What to produce ->
Retype nothing except the lines below from the one with "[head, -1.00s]" through the one with "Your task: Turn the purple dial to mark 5", exactly, with images left out.

Raw records ->
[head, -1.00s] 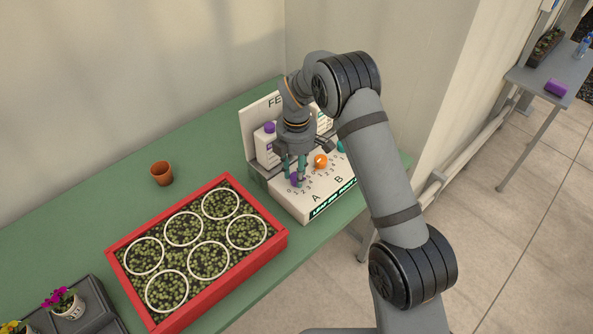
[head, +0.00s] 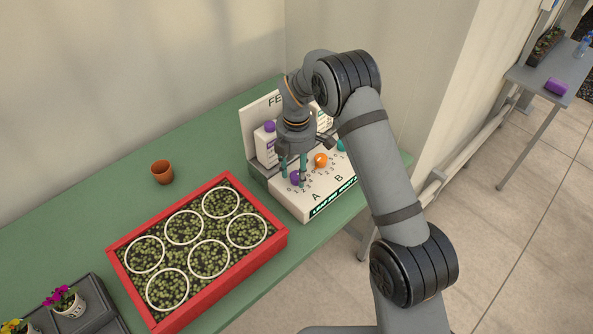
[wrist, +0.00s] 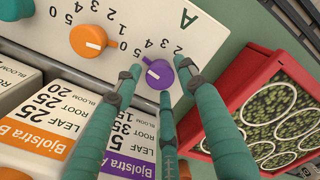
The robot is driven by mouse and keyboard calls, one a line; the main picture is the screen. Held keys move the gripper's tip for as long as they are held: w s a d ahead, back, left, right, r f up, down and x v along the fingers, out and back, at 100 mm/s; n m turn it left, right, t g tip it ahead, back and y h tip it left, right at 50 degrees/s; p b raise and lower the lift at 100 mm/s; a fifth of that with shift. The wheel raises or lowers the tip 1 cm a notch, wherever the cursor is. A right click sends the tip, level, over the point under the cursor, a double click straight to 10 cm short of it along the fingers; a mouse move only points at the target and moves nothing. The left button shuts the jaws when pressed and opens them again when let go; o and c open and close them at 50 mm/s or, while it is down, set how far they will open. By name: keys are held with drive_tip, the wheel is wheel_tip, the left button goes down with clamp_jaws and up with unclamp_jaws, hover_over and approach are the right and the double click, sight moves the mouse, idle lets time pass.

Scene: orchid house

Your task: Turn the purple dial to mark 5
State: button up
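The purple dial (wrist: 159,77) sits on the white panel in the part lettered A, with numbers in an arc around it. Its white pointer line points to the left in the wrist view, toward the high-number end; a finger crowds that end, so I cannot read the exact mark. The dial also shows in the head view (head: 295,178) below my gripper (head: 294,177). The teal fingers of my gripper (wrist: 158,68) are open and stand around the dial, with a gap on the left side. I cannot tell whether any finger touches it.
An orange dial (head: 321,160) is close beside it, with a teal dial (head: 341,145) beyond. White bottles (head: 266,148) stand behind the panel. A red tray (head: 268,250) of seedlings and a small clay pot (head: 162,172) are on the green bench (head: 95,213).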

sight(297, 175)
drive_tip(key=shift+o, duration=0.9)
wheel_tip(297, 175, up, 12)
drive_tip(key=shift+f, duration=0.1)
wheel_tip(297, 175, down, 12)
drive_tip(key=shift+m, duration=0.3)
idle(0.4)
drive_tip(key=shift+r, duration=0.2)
* * *
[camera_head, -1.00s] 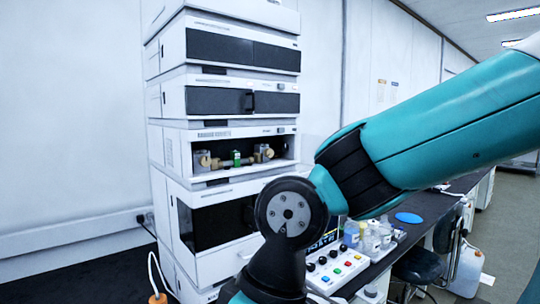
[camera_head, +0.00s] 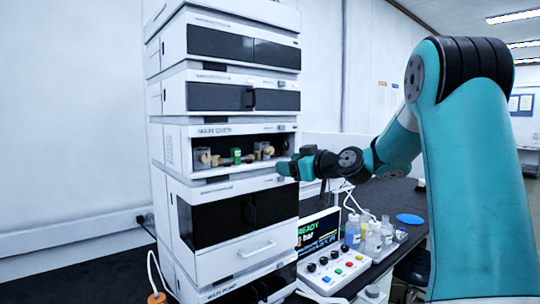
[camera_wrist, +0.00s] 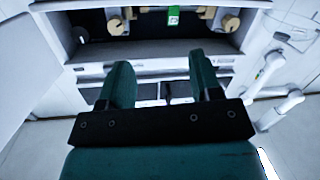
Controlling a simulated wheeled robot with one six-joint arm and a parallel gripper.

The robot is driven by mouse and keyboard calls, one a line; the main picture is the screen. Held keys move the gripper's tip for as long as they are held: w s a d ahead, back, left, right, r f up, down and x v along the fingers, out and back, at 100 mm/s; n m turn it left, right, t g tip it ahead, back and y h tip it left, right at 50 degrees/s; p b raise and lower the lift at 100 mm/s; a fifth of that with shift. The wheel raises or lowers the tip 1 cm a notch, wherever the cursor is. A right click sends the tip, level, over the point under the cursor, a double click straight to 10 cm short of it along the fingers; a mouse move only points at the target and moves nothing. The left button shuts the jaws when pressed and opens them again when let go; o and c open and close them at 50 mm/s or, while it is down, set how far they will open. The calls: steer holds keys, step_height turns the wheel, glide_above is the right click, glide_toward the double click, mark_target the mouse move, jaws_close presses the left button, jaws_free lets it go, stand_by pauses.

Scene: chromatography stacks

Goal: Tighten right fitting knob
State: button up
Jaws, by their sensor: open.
...
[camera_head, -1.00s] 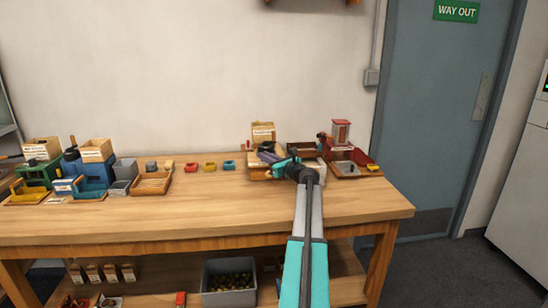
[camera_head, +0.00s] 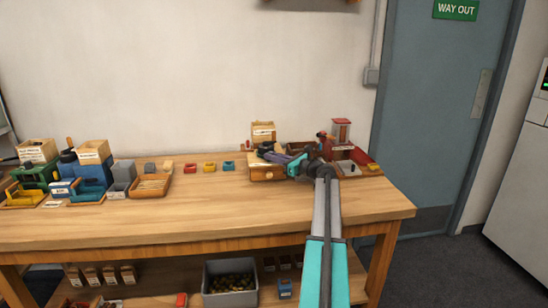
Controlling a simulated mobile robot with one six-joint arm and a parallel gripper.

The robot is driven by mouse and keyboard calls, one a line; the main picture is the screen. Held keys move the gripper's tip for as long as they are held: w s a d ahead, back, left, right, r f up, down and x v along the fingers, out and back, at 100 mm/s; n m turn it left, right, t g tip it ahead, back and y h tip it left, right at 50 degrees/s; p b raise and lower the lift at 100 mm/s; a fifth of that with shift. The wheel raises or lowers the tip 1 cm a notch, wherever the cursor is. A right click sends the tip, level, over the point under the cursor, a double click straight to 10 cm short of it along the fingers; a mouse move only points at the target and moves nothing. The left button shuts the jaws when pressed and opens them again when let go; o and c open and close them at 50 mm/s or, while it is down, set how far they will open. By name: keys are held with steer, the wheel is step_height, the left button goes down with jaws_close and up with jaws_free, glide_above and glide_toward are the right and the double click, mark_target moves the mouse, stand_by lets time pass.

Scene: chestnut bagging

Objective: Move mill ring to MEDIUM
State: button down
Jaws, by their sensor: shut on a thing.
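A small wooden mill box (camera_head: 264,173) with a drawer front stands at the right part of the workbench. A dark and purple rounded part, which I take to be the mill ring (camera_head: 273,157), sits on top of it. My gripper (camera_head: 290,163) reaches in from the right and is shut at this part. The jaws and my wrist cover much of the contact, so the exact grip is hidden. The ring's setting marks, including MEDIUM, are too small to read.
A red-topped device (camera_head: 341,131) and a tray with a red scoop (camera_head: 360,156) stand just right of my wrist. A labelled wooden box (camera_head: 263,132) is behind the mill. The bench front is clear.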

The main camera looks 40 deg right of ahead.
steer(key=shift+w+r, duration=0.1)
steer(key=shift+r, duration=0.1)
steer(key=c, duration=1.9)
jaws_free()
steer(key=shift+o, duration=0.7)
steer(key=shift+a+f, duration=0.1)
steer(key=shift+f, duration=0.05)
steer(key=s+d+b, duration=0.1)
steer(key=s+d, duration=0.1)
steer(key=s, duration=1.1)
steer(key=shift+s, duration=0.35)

Result for this task ->
[head, -1.00s] 
[head, +0.00s] 
[wrist, +0.00s] 
The robot is driven by mouse and keyboard calls, one a line; the main picture is the screen. Held keys move the gripper's tip for as long as they are held: w s a d ahead, back, left, right, r f up, down and x v along the fingers, out and back, at 100 mm/s; n m turn it left, right, t g tip it ahead, back and y h tip it left, right at 50 degrees/s; p b raise and lower the lift at 100 mm/s; a fifth of that with shift. The wheel raises or lowers the tip 1 cm a notch, wherever the cursor is. A right click sends the tip, level, over the point under the cursor, a double click straight to 10 cm short of it along the fingers; a mouse move only points at the target and moves nothing. The left button shuts the jaws when pressed and opens them again when let go; o and c open and close them at 50 mm/s or, while it is down, set how far they will open. By name: keys are held with drive_tip, the wheel is wheel_tip, the left button goes down with clamp_jaws and up with unclamp_jaws, hover_over and approach are the right and the double click, sight moves the mouse, idle lets time pass.

Scene: orchid house

Your task: Turn the purple dial to mark 5

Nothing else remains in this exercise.